### Instructions for the task
Output the data below in full, byte for byte. Nothing may differ.

### Dataset content
****************************************

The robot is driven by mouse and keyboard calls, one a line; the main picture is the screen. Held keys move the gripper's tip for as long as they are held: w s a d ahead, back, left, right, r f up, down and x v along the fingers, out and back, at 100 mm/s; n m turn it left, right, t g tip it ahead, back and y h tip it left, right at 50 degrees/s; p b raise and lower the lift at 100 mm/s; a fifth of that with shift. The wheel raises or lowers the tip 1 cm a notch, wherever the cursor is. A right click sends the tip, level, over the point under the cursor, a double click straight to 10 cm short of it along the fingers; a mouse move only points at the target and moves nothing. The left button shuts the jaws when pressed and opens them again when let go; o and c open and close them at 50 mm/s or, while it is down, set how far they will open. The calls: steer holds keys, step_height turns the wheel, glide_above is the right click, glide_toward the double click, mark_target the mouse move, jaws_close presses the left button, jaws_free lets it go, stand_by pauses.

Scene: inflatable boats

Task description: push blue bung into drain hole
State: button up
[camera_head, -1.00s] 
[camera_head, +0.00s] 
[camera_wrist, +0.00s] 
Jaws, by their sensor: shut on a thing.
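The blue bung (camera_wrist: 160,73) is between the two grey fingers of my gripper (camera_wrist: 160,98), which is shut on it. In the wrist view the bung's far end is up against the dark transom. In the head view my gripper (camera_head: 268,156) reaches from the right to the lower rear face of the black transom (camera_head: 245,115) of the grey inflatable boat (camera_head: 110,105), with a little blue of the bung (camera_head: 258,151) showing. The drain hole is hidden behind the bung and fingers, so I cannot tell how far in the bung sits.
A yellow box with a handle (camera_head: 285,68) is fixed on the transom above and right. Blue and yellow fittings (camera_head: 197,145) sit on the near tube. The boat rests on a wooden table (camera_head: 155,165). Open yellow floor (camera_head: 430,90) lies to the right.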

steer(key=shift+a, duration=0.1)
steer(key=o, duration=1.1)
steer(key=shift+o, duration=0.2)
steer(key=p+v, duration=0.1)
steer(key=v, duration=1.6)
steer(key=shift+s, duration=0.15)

****************************************

### Task response
The robot is driven by mouse and keyboard calls, one a line; the main picture is the screen. Held keys move the gripper's tip for as long as they are held: w s a d ahead, back, left, right, r f up, down and x v along the fingers, out and back, at 100 mm/s; n m turn it left, right, t g tip it ahead, back and y h tip it left, right at 50 degrees/s; p b raise and lower the lift at 100 mm/s; a fifth of that with shift. The wheel raises or lowers the tip 1 cm a notch, wherever the cursor is. A right click sends the tip, level, over the point under the cursor, a double click straight to 10 cm short of it along the fingers; a mouse move only points at the target and moves nothing. The left button shuts the jaws when pressed and opens them again when let go; o and c open and close them at 50 mm/s or, while it is down, set how far they will open. The calls: steer holds keys, step_height turns the wheel, glide_above is the right click, glide_toward the double click, mark_target the mouse move, jaws_close presses the left button, jaws_free lets it go, stand_by pauses.

Scene: inflatable boats

Task description: push blue bung into drain hole
State: button up
[camera_head, -1.00s] 
[camera_head, +0.00s] 
[camera_wrist, +0.00s] 
Jaws, by their sensor: shut on a thing.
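The blue bung (camera_wrist: 160,73) is between the two grey fingers of my gripper (camera_wrist: 160,98), which is shut on it. In the wrist view the bung's far end is up against the dark transom. In the head view my gripper (camera_head: 268,156) reaches from the right to the lower rear face of the black transom (camera_head: 245,115) of the grey inflatable boat (camera_head: 110,105), with a little blue of the bung (camera_head: 258,151) showing. The drain hole is hidden behind the bung and fingers, so I cannot tell how far in the bung sits.
A yellow box with a handle (camera_head: 285,68) is fixed on the transom above and right. Blue and yellow fittings (camera_head: 197,145) sit on the near tube. The boat rests on a wooden table (camera_head: 155,165). Open yellow floor (camera_head: 430,90) lies to the right.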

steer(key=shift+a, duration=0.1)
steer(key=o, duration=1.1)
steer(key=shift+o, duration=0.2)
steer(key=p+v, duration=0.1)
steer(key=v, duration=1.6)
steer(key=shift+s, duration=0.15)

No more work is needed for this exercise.